Vivian Girls

Vivian Girls

(Mauled by Tigers/In the Red; 2008)

By Chet Betz | 21 October 2008

I think we can finally say goodbye to Sleater-Kinney. Female three-piece Vivian Girls have delivered the most assured rock debut of 2008. I could throw a list of some bands in their direction (the Breeders, the Pale Saints, Television Personalities) and they would trap the comparisons through the gravitational pull of their aesthetic and then consume their own confessed influences (the Shangri-Las, the Wipers) whole in the cool-hot red dwarf that is their music’s end result: a sound that’s as dense as it is simple, where a story blunt in word is burnished by the friction from sonic contradiction until it’s incandescent—but its light is only seen through a dirty window, its vibrant peals of noise only heard from the other end of the hall, through the cracks in the walls. Vivian Girls is immediate yet distant and all the more enthralling for that conjunction.

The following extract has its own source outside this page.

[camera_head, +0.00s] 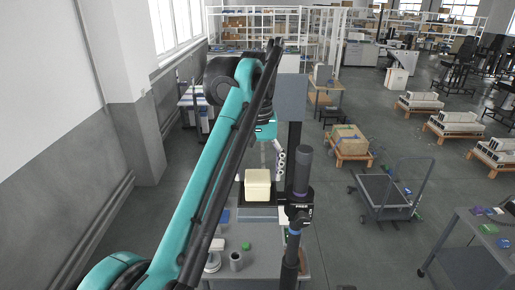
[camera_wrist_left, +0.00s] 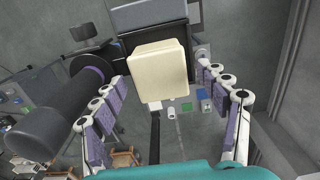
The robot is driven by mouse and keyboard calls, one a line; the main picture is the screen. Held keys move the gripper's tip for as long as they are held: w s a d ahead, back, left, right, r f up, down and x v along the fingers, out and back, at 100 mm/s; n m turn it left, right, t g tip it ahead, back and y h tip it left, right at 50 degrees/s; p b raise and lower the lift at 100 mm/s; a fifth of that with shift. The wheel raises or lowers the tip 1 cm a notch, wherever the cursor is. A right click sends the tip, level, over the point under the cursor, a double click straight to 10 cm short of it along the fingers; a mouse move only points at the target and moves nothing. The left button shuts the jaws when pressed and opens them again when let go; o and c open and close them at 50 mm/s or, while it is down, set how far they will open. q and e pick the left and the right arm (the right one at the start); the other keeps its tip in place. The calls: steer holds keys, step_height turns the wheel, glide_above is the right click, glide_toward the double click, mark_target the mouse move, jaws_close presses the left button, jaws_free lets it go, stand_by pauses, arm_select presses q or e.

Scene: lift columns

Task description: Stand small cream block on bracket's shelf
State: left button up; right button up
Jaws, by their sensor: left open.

DIY mystique has never sounded so bright. Punk music has never been so delicately burdened with melody and harmony, then shoved into a closet so no one can hear it complain. I never thought I’d crush on a group with a bassist called Kickball Katy. And on first listen you’d probably never think there’s anything here beyond another aloof stylistic triumph for the Brooklyn scene, another cross-genre (‘60s girl group meets punk meets shoegaze meets Pitchfork nation) accomplishment in a cool jacket, another thing to dig on automatic. Another piece of hip life to recommend to your friends with a slight shrug, the hitch resulting from you knowing that this hybrid’s too deeply in love with the ingenuity of its own mere existence for any outside party to compete. And from knowing that in a few years you’ll probably feel the same way about it that you now feel about Interpol. This is our usual cautionary tale we tell ourselves. This is our new band pre-nup. Our heads are firmly battened down, our hearts tucked neatly away. There will be no flapping about with the gusts of hyperbole.

But check it: the narrator of Vivian Girls smiles “All the Time” and has a carefree laugh because love is “Such a Joke” before getting seduced by “Wild Eyes,” which has her “Going Insane” because she wants “to win his heart,” and then feeling that she’s succeeded she wants to “Tell the World.” It’s not long, though, before suspicions arise and she asks him, “Where Do You Run To?” “Damaged,” she attempts to shrug off the casualty he makes of her trust, crying “No” as her denial mantra. “Never See Me Again,” she asks then states when he shows up again, wounds reopened. In the end she embraces a lethargic chill, a philosophical void, an emptiness as escape from pain. “I Believe In Nothing,” she repeats over and over. So there’s some heavy cake under that thick layer of pretty icing.

Add to and subtract from this record’s nihilistic end note that In the Realms of the Unreal (some 15,000 pages by Henry Darger) the Vivian Girls are the virginal harbingers of Christendom. Then consider the many tonal indications in the record’s first half that foreshadow its second (e.g. the gloomy chord descent of the chorus to “All the Time”) and how the second flashbacks to the first, be it with something as coincidental as similar beginnings to “Such a Joke” and “No” or as inevitable as all the guitar solos sounding the same because they seem untrained (but no less awesome for that). So all the happy songs sound kind of sad and all the sad songs sound kind of happy, melancholy and ebullience two threads wound tightly about the line of this record’s straightforward narrative without a single straightforward emotional cue.

Yes, there’s a distance between Vivian Girls and the listener. But this isn’t aloofness. This is the same distance you encounter when someone smiles as they quietly tell you something tragic; you can’t fully sympathize because while the feeling remains true the expression confounds. And that’s why it feels even more real and why you’re still touched. When the actor stops acting and just starts behaving, that’s when you believe. I believe in the Vivian Girls. In every gorgeous harmony that coats bitterness, in every ambition subjugated to truncated song structure and muffled production, in every bouncy beat beneath a baleful drawl somehow made of equally bouncy elements. So what if the experience is a little ambivalent, it’s richer for that. Affectation deconstructed, gestures dually construed, a world of joy in a world of hurt. Eat your heart out, Feist, this record really feels it all.